In 2014 alone, the United Nations says Islamic State militants systematically killed and injured more than 24,000 civilians, enslaved women, recruited children, and conducted a brutal campaign of violence across Syria and Iraq.
Horrific on-line images of beheadings, crucifixions and mass executions of soldiers - as well as reports of torture - are testimony to the group's code of terror.
Earlier this year, the Sunni extremist group targeted ethnic Iraqi Yazidis, killing the men and publicly defending the enslavement of the women. But they have also targeted other Muslims, especially Shia.
U.N. Human Rights Commissioner Zeid Ra’ad al-Hussein says the Islamic State is out to destroy anyone who does not agree with them.
"Alternative view-points - indeed, any form of individual thought outside of their closed, unyielding logic - is rejected by them. Those dissenting humans must be murdered, their memory, culture, every shred of their existence, destroyed," said al-Hussein.

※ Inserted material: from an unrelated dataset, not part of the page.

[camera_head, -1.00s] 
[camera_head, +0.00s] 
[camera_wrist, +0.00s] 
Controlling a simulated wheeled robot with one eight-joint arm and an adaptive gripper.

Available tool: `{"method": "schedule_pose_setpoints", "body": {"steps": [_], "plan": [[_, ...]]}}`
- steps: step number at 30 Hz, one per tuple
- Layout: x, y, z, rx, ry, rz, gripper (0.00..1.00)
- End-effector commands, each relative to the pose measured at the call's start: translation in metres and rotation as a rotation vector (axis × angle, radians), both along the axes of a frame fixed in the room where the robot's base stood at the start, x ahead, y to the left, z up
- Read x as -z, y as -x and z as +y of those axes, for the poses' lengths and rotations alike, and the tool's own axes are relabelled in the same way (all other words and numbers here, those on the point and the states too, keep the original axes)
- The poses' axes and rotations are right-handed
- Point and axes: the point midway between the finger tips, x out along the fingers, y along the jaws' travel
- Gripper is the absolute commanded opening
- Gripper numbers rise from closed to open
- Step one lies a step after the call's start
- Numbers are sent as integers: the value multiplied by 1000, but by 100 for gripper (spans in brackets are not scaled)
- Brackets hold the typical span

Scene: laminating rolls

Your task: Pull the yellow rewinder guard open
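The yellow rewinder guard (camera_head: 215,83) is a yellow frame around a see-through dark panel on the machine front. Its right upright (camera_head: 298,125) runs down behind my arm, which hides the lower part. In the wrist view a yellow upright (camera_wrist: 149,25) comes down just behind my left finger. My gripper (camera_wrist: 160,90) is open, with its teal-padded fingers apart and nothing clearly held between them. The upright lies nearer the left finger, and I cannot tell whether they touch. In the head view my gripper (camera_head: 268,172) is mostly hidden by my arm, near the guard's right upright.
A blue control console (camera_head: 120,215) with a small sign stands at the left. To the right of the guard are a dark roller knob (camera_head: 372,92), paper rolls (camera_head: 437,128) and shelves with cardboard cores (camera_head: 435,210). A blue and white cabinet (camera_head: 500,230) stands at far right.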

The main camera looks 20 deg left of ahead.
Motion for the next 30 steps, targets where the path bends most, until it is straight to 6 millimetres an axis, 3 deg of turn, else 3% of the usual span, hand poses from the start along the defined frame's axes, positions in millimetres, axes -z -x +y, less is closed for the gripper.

The U.N. says the actions of the Islamic State have met three out of the five criteria that define genocide under the international Genocide Convention.
U.S. Undersecretary of State Richard Stengel says the group is "ruthless."
“They are a genocidal organization, I would say, in a sense that they are determined to wipe out whole groups of people indiscriminately, innocent people; so, their ideology I believe is genocidal and what they are doing is just despicable in every way,” he said.
The Genocide Convention says anyone guilty of the crime "shall be punished" -- but it speaks primarily of legal action. Where the Islamic State is concerned, an international coalition has been conducting air strikes against the group since August, and is supporting Iraqi and Kurdish forces battling the extremists on the ground.
The question now is whether that will be enough, says Daniel Serwer of the Johns Hopkins School of Advanced International Studies.
“What we are doing now, seems to me, has had a certain effectiveness in blocking the expansion of the Islamic State, it’s protected some populations that would otherwise have been at risk, but it’s doing nothing yet to really collapse the Islamic State. We’re not. We may be degrading it, but we’re not defeating it as yet,” he said.
Meanwhile, Islamic State militants have captured large areas of Syria and Iraq, declaring the region a caliphate that all other Muslims should follow.